Exercise: Output the material word for word. Leave each picture out.

Begin Records for the exercise

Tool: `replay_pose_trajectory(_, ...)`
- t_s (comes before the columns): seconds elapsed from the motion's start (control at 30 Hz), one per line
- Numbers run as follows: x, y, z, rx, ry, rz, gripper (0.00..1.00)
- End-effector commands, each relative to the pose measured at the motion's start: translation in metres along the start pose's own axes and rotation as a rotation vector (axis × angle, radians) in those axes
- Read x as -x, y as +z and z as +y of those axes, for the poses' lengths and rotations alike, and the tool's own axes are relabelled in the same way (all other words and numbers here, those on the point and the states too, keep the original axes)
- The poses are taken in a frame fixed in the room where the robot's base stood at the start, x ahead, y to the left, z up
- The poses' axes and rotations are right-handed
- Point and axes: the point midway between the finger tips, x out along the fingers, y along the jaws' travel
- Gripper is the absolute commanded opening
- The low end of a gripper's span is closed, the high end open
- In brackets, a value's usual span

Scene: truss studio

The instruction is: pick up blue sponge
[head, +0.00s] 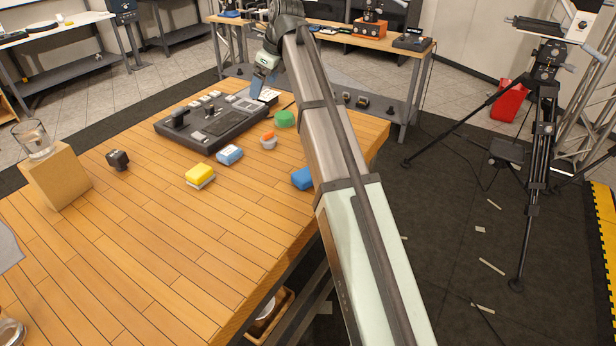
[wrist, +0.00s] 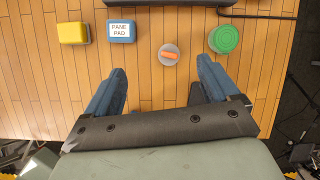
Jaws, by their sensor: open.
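A blue block labelled "PANE PAD" (head: 229,154) lies flat on the wooden table, right of a yellow sponge (head: 200,173). It also shows in the wrist view (wrist: 121,32), beyond the left fingertip. Another blue block (head: 302,178) lies nearer, partly hidden behind my arm; I cannot make it out in the wrist view. I cannot tell for sure which of the two is the sponge. My gripper (head: 262,84) is raised above the table's far part. In the wrist view my gripper (wrist: 162,70) has its blue fingers wide apart with nothing between them.
A small bowl with an orange item (head: 268,142) and a green round lid (head: 284,118) lie right of the labelled block. A dark control console (head: 215,125) stands behind. A black knobbed item (head: 118,160) and a wooden block (head: 56,178) bearing a glass are left. The front table is clear.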

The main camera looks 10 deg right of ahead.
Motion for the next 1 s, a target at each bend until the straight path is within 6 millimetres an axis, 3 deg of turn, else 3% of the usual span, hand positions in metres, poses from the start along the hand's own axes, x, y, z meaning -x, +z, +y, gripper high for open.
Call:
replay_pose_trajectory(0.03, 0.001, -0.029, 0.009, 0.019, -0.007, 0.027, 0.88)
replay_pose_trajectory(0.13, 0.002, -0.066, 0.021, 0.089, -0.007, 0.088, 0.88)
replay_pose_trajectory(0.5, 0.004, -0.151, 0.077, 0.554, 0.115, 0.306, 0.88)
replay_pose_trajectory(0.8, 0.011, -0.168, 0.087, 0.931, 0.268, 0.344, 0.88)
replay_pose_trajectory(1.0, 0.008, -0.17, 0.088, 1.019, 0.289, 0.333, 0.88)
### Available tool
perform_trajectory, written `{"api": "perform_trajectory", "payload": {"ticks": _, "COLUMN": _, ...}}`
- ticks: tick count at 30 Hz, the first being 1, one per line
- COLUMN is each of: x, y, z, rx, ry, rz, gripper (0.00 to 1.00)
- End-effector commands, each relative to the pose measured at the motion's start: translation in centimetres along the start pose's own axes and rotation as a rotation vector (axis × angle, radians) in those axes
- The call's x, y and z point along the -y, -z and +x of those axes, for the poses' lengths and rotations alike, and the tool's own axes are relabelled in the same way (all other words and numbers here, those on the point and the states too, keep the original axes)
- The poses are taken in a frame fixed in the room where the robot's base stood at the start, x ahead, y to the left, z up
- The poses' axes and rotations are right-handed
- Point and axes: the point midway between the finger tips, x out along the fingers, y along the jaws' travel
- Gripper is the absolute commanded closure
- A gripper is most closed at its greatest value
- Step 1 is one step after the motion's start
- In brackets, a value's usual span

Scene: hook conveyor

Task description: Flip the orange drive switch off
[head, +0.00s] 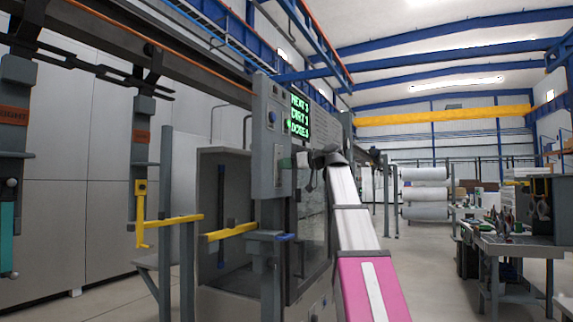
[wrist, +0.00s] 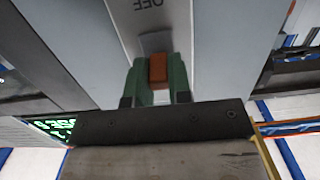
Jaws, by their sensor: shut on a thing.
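The orange drive switch (wrist: 158,72) shows in the wrist view as a small orange block on a grey metal plate. My gripper (wrist: 157,82) has its green fingertips closed on both sides of it. The word OFF (wrist: 149,3) is on the plate at the top edge, upside down in this view. In the head view my gripper (head: 318,158) is at the right side of the grey control box (head: 268,150). The switch is hidden there behind my gripper and arm.
A green-lettered display (head: 299,118) stands above the switch area. A grey cabinet (head: 225,170) and yellow bars (head: 230,231) are to the left. Hooks hang from an overhead rail at far left. A workbench with tools (head: 515,245) stands at right; the floor between is clear.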

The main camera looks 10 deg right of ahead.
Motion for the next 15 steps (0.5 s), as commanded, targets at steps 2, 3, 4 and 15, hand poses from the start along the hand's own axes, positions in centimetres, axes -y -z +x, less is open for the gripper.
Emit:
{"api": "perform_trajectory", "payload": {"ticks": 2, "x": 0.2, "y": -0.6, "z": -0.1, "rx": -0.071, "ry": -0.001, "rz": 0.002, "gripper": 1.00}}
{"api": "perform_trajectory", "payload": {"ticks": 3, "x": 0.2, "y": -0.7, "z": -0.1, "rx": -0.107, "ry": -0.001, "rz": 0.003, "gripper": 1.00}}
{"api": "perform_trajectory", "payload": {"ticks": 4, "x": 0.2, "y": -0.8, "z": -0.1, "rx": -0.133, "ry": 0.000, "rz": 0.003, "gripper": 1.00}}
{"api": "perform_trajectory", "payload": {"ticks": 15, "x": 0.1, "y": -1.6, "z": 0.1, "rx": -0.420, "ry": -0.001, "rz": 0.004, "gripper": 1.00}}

End Records for the exercise

Solved exercise:
Tool: `replay_pose_trajectory(_, ...)`
- t_s (comes before the columns): seconds elapsed from the motion's start (control at 30 Hz), one per line
- Numbers run as follows: x, y, z, rx, ry, rz, gripper (0.00..1.00)
- End-effector commands, each relative to the pose measured at the motion's start: translation in metres along the start pose's own axes and rotation as a rotation vector (axis × angle, radians) in those axes
- Read x as -x, y as +z and z as +y of those axes, for the poses' lengths and rotations alike, and the tool's own axes are relabelled in the same way (all other words and numbers here, those on the point and the states too, keep the original axes)
- The poses are taken in a frame fixed in the room where the robot's base stood at the start, x ahead, y to the left, z up
- The poses' axes and rotations are right-handed
- Point and axes: the point midway between the finger tips, x out along the fingers, y along the jaws' travel
- Gripper is the absolute commanded opening
- The low end of a gripper's span is closed, the high end open
- In brackets, a value's usual span

Scene: truss studio

The instruction is: pick up blue sponge
[head, +0.00s] 
[wrist, +0.00s] 
Jaws, by their sensor: open.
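A blue block labelled "PANE PAD" (head: 229,154) lies flat on the wooden table, right of a yellow sponge (head: 200,173). It also shows in the wrist view (wrist: 121,32), beyond the left fingertip. Another blue block (head: 302,178) lies nearer, partly hidden behind my arm; I cannot make it out in the wrist view. I cannot tell for sure which of the two is the sponge. My gripper (head: 262,84) is raised above the table's far part. In the wrist view my gripper (wrist: 162,70) has its blue fingers wide apart with nothing between them.
A small bowl with an orange item (head: 268,142) and a green round lid (head: 284,118) lie right of the labelled block. A dark control console (head: 215,125) stands behind. A black knobbed item (head: 118,160) and a wooden block (head: 56,178) bearing a glass are left. The front table is clear.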

The main camera looks 10 deg right of ahead.
Motion for the next 1 s, a target at each bend until the straight path is within 6 millimetres an axis, 3 deg of turn, else 3% of the usual span, hand positions in metres, poses from the start along the hand's own axes, x, y, z meaning -x, +z, +y, gripper high for open.
Call:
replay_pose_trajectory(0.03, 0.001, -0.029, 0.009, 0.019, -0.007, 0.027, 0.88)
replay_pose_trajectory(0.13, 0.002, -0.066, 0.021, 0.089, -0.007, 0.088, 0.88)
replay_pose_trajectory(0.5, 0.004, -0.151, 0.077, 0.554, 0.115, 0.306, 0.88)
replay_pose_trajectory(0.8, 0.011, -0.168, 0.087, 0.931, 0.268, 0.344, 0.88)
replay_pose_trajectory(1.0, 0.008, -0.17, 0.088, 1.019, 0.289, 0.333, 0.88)
### Available tool
perform_trajectory, written `{"api": "perform_trajectory", "payload": {"ticks": _, "COLUMN": _, ...}}`
- ticks: tick count at 30 Hz, the first being 1, one per line
- COLUMN is each of: x, y, z, rx, ry, rz, gripper (0.00 to 1.00)
- End-effector commands, each relative to the pose measured at the motion's start: translation in centimetres along the start pose's own axes and rotation as a rotation vector (axis × angle, radians) in those axes
- The call's x, y and z point along the -y, -z and +x of those axes, for the poses' lengths and rotations alike, and the tool's own axes are relabelled in the same way (all other words and numbers here, those on the point and the states too, keep the original axes)
- The poses are taken in a frame fixed in the room where the robot's base stood at the start, x ahead, y to the left, z up
- The poses' axes and rotations are right-handed
- Point and axes: the point midway between the finger tips, x out along the fingers, y along the jaws' travel
- Gripper is the absolute commanded closure
- A gripper is most closed at its greatest value
- Step 1 is one step after the motion's start
- In brackets, a value's usual span

Scene: hook conveyor

Task description: Flip the orange drive switch off
[head, +0.00s] 
[wrist, +0.00s] 
Jaws, by their sensor: shut on a thing.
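The orange drive switch (wrist: 158,72) shows in the wrist view as a small orange block on a grey metal plate. My gripper (wrist: 157,82) has its green fingertips closed on both sides of it. The word OFF (wrist: 149,3) is on the plate at the top edge, upside down in this view. In the head view my gripper (head: 318,158) is at the right side of the grey control box (head: 268,150). The switch is hidden there behind my gripper and arm.
A green-lettered display (head: 299,118) stands above the switch area. A grey cabinet (head: 225,170) and yellow bars (head: 230,231) are to the left. Hooks hang from an overhead rail at far left. A workbench with tools (head: 515,245) stands at right; the floor between is clear.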

The main camera looks 10 deg right of ahead.
Motion for the next 15 steps (0.5 s), as commanded, targets at steps 2, 3, 4 and 15, hand poses from the start along the hand's own axes, positions in centimetres, axes -y -z +x, less is open for the gripper.
Emit:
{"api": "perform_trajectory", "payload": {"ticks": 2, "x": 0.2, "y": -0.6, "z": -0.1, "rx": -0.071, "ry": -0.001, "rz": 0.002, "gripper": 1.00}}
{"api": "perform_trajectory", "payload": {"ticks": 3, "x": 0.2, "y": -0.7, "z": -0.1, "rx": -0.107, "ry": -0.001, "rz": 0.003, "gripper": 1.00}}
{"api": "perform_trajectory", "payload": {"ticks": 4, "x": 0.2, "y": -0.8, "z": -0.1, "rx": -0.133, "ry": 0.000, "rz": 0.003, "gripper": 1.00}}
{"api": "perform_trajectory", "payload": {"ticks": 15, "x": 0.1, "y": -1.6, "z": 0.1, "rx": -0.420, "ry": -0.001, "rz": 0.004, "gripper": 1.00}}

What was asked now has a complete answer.